** start Exercise materials **

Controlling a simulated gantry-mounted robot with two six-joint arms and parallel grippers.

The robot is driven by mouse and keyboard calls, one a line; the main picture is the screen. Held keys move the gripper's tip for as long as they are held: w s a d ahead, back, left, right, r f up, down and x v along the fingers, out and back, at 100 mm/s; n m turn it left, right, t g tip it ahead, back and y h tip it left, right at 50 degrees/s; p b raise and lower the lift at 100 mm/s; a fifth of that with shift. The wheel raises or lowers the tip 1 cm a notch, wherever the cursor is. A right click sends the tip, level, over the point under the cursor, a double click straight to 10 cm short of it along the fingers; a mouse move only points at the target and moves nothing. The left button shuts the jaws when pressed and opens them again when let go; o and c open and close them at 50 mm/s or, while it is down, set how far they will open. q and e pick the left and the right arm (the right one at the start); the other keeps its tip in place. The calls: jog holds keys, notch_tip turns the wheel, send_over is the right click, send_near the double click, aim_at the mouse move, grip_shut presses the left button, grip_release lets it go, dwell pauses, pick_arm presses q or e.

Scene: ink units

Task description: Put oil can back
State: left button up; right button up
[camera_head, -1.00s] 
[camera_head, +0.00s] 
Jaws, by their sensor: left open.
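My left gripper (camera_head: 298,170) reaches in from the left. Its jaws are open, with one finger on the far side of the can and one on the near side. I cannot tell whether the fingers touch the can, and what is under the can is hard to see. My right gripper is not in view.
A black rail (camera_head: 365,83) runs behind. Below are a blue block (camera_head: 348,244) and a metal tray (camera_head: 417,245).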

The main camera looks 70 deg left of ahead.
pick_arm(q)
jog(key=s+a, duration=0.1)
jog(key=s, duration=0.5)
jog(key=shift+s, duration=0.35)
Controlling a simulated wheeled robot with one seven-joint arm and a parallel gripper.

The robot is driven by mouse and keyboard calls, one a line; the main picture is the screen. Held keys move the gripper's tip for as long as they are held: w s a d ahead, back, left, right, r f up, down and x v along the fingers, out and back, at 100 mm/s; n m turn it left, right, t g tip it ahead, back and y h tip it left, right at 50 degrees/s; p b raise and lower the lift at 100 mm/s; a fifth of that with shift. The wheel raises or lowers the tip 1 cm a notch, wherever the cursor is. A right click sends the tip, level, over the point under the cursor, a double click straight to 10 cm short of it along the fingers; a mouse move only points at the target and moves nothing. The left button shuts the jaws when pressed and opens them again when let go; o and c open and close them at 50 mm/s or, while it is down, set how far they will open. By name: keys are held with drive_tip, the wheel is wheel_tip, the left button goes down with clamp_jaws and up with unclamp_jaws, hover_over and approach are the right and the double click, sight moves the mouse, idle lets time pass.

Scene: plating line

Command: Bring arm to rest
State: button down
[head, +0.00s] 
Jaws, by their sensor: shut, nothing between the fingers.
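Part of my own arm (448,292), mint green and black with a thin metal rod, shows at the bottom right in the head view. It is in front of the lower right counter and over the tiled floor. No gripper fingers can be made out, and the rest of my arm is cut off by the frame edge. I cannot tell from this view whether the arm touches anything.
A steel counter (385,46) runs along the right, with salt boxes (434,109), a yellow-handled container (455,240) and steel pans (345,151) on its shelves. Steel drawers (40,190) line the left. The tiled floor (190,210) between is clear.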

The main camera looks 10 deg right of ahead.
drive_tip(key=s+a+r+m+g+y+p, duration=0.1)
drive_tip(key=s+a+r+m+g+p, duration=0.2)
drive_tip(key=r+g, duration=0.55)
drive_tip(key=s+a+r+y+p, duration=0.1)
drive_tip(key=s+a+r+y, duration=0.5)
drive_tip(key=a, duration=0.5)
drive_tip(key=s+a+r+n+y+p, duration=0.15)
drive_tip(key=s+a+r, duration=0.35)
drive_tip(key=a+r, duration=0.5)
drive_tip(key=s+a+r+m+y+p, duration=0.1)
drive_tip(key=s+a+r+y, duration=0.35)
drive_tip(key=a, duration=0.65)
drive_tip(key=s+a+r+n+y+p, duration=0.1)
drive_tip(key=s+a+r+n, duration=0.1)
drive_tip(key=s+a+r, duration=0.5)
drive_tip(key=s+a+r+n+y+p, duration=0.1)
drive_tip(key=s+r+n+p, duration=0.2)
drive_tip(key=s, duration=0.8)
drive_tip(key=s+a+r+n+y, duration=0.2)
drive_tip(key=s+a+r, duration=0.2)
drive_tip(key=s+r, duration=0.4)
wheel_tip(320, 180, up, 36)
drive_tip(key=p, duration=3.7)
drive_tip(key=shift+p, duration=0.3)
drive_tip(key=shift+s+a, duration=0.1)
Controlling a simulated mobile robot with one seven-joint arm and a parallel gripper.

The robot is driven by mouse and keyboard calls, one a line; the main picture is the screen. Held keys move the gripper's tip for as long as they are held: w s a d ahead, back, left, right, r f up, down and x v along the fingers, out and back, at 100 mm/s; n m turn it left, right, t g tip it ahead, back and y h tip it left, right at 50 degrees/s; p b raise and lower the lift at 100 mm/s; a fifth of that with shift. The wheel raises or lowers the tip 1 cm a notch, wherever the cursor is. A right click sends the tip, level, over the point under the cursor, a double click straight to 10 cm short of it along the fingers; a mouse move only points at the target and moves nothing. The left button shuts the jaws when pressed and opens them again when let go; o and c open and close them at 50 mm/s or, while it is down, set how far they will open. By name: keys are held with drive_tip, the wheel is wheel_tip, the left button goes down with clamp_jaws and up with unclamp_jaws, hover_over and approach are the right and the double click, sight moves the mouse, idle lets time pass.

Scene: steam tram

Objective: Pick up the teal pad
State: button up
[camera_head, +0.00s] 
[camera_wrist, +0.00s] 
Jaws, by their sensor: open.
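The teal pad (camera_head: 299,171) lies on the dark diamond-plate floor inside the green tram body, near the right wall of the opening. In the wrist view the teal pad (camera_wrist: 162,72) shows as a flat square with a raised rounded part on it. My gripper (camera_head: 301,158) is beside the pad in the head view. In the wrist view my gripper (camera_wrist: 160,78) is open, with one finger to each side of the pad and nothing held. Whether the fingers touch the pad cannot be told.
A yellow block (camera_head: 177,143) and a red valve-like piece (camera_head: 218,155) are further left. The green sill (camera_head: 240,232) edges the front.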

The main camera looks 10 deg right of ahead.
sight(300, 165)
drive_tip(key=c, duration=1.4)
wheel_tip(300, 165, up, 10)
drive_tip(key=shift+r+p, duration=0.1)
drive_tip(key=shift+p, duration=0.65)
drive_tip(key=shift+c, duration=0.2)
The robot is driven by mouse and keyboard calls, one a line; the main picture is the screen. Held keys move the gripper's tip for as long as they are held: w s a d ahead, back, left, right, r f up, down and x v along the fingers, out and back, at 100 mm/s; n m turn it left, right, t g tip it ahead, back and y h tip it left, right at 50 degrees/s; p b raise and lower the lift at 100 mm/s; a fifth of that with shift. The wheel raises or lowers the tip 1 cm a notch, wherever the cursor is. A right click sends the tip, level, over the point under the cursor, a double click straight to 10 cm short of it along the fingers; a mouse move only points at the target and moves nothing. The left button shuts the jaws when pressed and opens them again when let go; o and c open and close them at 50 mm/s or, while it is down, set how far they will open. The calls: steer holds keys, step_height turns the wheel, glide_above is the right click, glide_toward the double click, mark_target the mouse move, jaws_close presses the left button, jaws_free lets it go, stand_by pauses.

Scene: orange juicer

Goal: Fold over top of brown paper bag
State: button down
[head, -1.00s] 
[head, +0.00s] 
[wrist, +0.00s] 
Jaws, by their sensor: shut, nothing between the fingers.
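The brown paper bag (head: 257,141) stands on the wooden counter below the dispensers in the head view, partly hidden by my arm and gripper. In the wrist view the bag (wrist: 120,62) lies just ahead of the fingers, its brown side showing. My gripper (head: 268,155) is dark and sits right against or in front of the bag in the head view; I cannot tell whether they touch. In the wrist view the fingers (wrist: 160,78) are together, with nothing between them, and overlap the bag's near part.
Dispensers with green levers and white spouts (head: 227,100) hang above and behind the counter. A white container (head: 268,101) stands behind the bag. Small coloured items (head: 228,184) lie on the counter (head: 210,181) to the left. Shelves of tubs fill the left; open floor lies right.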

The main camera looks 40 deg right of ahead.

** end Exercise materials **

* Task goal
Your task is to gather all lines from the entries above that hold the word "Scene".

* Result of the exercise
Scene: ink units
Scene: plating line
Scene: steam tram
Scene: orange juicer

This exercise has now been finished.